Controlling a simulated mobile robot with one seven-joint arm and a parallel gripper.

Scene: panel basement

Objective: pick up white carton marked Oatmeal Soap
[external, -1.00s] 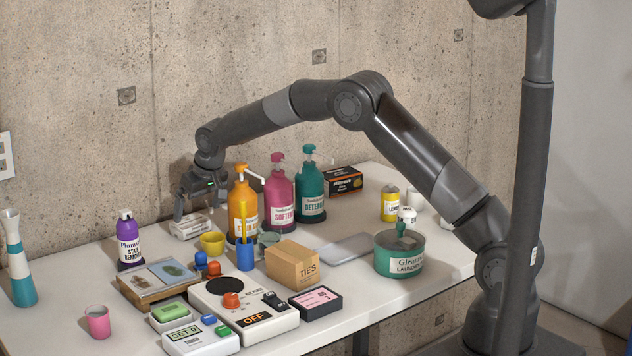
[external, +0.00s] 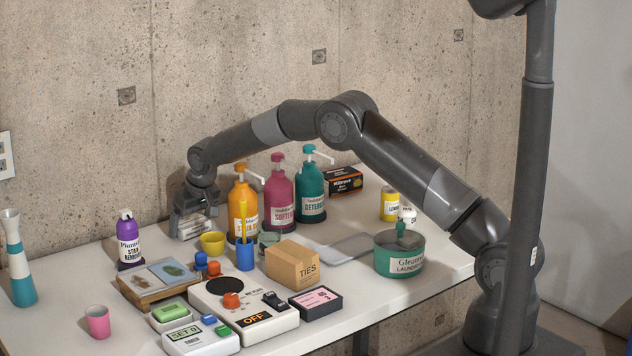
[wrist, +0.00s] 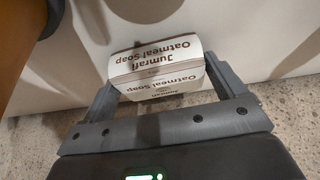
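The white Oatmeal Soap carton (external: 190,226) lies on the white table near the wall, left of the orange pump bottle. In the wrist view the carton (wrist: 158,66) shows two faces lettered "Jumrafi Oatmeal Soap". My gripper (external: 194,222) is down at the carton, with its fingers on either side of it. In the wrist view my gripper's fingers (wrist: 160,70) lie close against the carton's two ends. I cannot tell whether they press on it. The carton's underside is hidden.
A yellow bowl (external: 212,243) and the orange pump bottle (external: 241,205) stand close on the right. The concrete wall (external: 250,60) is just behind.
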########################################
The pictures should not be reproduced; quote all of the other material exactly.

Controlling a simulated mobile robot with one seven-joint arm and a parallel gripper.

Scene: panel basement

Objective: pick up white carton marked Oatmeal Soap
[external, -1.00s] 
[external, +0.00s] 
[wrist, +0.00s] 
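The white Oatmeal Soap carton (external: 190,226) lies on the white table near the wall, left of the orange pump bottle. In the wrist view the carton (wrist: 158,66) shows two faces lettered "Jumrafi Oatmeal Soap". My gripper (external: 194,222) is down at the carton, with its fingers on either side of it. In the wrist view my gripper's fingers (wrist: 160,70) lie close against the carton's two ends. I cannot tell whether they press on it. The carton's underside is hidden.
A yellow bowl (external: 212,243) and the orange pump bottle (external: 241,205) stand close on the right. The concrete wall (external: 250,60) is just behind.

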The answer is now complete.